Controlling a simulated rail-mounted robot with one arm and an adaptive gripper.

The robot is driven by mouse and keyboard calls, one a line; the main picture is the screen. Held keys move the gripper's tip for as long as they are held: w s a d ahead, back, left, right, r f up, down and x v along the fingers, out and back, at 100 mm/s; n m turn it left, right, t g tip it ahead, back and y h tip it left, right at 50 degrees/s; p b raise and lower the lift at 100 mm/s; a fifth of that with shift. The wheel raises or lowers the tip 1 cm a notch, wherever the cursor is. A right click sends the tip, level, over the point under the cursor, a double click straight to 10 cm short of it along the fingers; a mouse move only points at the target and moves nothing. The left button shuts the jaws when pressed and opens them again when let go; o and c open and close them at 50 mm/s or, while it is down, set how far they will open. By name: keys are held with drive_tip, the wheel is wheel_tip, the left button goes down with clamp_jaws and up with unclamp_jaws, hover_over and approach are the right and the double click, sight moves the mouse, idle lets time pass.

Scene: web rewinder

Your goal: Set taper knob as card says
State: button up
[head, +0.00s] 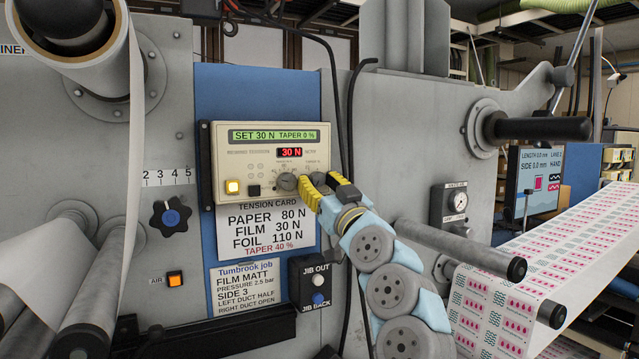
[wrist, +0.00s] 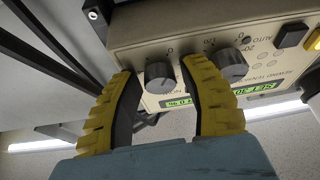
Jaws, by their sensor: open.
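The tension unit (head: 222,165) is a cream box with two grey knobs. Its green display (head: 274,135) reads SET 30 N, TAPER 0 %, and a red readout (head: 289,152) shows 30 N. The tension card (head: 264,228) below lists PAPER 80 N, FILM 30 N, FOIL 110 N and, in red, TAPER 40%. My gripper (head: 320,181) is open at the right-hand knob, the taper knob (wrist: 159,76). In the wrist view its yellow fingers stand either side of that knob, with gaps showing. The left-hand knob (wrist: 229,66) is just outside one finger.
The unit has a lit yellow button (head: 233,187) and a black button. The Tumbrook job card (head: 245,290) reads FILM MATT, SIDE 3. A jib box (head: 317,285) sits below the unit. Black cables (head: 350,110) hang close behind my gripper, and a roller (head: 460,248) projects at right.

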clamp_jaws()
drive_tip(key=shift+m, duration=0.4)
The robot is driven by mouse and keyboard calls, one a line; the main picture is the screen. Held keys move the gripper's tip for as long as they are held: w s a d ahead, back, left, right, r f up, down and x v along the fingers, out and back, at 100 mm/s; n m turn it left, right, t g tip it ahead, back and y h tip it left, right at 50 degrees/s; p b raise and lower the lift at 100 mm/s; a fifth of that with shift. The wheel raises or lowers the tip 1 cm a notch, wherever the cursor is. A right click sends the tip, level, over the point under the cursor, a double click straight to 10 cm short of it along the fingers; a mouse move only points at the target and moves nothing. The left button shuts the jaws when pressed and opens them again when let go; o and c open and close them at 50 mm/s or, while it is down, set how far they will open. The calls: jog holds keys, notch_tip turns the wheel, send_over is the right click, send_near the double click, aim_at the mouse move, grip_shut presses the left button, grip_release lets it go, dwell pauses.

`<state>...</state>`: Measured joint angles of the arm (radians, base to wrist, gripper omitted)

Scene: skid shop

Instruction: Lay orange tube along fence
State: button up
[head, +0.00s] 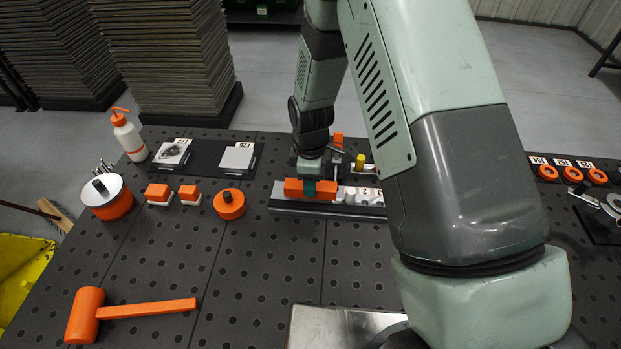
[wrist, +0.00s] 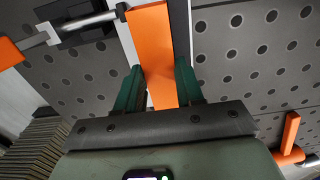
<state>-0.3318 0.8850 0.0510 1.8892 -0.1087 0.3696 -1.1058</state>
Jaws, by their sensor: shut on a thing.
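My gripper (head: 311,180) points down over the low fixture at the table's far middle. Its green fingers (wrist: 158,88) are shut on the orange tube (head: 293,189), one on each side. In the wrist view the orange tube (wrist: 150,40) is a square-edged bar running away from me between the fingers. It lies alongside a long dark bar (wrist: 180,35), which may be the fence. The head view shows the tube level at the left end of the fixture (head: 290,208). I cannot tell whether it touches the fence or rests on the fixture.
A clamp with a silver rod (wrist: 85,25) and orange tip is close to the tube. An orange round piece (head: 229,204) and small orange blocks (head: 158,193) stand left of the fixture. An orange mallet (head: 125,311) lies front left. The table between is clear.

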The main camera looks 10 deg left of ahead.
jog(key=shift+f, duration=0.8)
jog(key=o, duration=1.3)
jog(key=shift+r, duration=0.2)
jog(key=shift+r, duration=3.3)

- - - -

* [WORK TO COMPLETE]:
Please repeat the entries exactly. Do not include the pictures.

* [SOLUTION]:
Controlling a simulated rail-mounted robot with one arm and an adaptive gripper.

The robot is driven by mouse and keyboard calls, one a line; the main picture is the screen. Held keys move the gripper's tip for as long as they are held: w s a d ahead, back, left, right, r f up, down and x v along the fingers, out and back, at 100 mm/s; n m turn it left, right, t g tip it ahead, back and y h tip it left, right at 50 degrees/s; p b raise and lower the lift at 100 mm/s; a fifth of that with shift. The wheel raises or lowers the tip 1 cm a notch, wherever the cursor is. A right click sends the tip, level, over the point under the cursor, a double click straight to 10 cm short of it along the fingers; a mouse move only points at the target and moves nothing. The left button shuts the jaws when pressed and opens them again when let go; o and c open and close them at 50 mm/s or, while it is down, set how far they will open. By name: keys are held with drive_tip, the wheel is wheel_tip, the left button goes down with clamp_jaws and up with unclamp_jaws, hover_over and approach are the right and the double click, sight moves the mouse, idle lets time pass.

Scene: web rewinder

Your goal: Set taper knob as card says
State: button up
[head, +0.00s] 
[wrist, +0.00s] 
Jaws, by their sensor: open.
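The tension unit (head: 222,165) is a cream box with two grey knobs. Its green display (head: 274,135) reads SET 30 N, TAPER 0 %, and a red readout (head: 289,152) shows 30 N. The tension card (head: 264,228) below lists PAPER 80 N, FILM 30 N, FOIL 110 N and, in red, TAPER 40%. My gripper (head: 320,181) is open at the right-hand knob, the taper knob (wrist: 159,76). In the wrist view its yellow fingers stand either side of that knob, with gaps showing. The left-hand knob (wrist: 229,66) is just outside one finger.
The unit has a lit yellow button (head: 233,187) and a black button. The Tumbrook job card (head: 245,290) reads FILM MATT, SIDE 3. A jib box (head: 317,285) sits below the unit. Black cables (head: 350,110) hang close behind my gripper, and a roller (head: 460,248) projects at right.

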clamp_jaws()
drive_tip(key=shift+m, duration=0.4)
The robot is driven by mouse and keyboard calls, one a line; the main picture is the screen. Held keys move the gripper's tip for as long as they are held: w s a d ahead, back, left, right, r f up, down and x v along the fingers, out and back, at 100 mm/s; n m turn it left, right, t g tip it ahead, back and y h tip it left, right at 50 degrees/s; p b raise and lower the lift at 100 mm/s; a fifth of that with shift. The wheel raises or lowers the tip 1 cm a notch, wherever the cursor is. A right click sends the tip, level, over the point under the cursor, a double click straight to 10 cm short of it along the fingers; a mouse move only points at the target and moves nothing. The left button shuts the jaws when pressed and opens them again when let go; o and c open and close them at 50 mm/s or, while it is down, set how far they will open. The calls: jog holds keys, notch_tip turns the wheel, send_over is the right click, send_near the double click, aim_at the mouse move, grip_shut presses the left button, grip_release lets it go, dwell pauses.

`<state>...</state>`: Measured joint angles of the arm (radians, base to wrist, gripper omitted)

Scene: skid shop

Instruction: Lay orange tube along fence
State: button up
[head, +0.00s] 
[wrist, +0.00s] 
<state>-0.3318 0.8850 0.0510 1.8892 -0.1087 0.3696 -1.1058</state>
Jaws, by their sensor: shut on a thing.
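My gripper (head: 311,180) points down over the low fixture at the table's far middle. Its green fingers (wrist: 158,88) are shut on the orange tube (head: 293,189), one on each side. In the wrist view the orange tube (wrist: 150,40) is a square-edged bar running away from me between the fingers. It lies alongside a long dark bar (wrist: 180,35), which may be the fence. The head view shows the tube level at the left end of the fixture (head: 290,208). I cannot tell whether it touches the fence or rests on the fixture.
A clamp with a silver rod (wrist: 85,25) and orange tip is close to the tube. An orange round piece (head: 229,204) and small orange blocks (head: 158,193) stand left of the fixture. An orange mallet (head: 125,311) lies front left. The table between is clear.

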The main camera looks 10 deg left of ahead.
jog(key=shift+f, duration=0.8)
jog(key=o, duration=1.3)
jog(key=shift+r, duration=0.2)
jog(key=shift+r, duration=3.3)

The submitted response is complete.